Problem details - In the data that follows, count every line holding the string "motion" and give the count alone.

□ □ □ □ □

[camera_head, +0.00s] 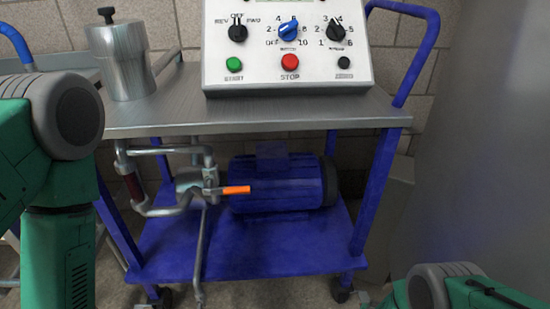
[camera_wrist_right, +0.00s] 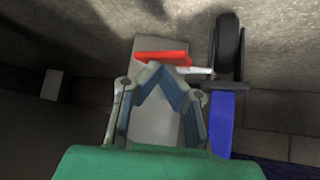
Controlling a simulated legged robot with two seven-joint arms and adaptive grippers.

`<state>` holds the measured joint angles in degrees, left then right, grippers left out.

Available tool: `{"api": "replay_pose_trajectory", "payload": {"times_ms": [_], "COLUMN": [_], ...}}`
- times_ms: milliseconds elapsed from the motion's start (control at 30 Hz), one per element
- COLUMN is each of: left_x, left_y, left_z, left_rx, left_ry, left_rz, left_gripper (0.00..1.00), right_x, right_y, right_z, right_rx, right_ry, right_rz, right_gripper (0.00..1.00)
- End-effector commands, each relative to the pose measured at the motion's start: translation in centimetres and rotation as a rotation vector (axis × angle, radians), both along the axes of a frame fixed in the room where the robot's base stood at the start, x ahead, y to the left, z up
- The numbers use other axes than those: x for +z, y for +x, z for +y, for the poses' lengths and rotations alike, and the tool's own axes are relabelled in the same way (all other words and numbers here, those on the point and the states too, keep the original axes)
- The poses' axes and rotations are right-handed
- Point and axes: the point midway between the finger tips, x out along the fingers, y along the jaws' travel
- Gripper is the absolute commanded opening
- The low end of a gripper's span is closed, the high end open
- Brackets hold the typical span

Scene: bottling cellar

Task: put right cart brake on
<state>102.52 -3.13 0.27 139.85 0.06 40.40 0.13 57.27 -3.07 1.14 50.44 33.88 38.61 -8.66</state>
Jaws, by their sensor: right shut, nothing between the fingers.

□ □ □ □ □

Output below - 2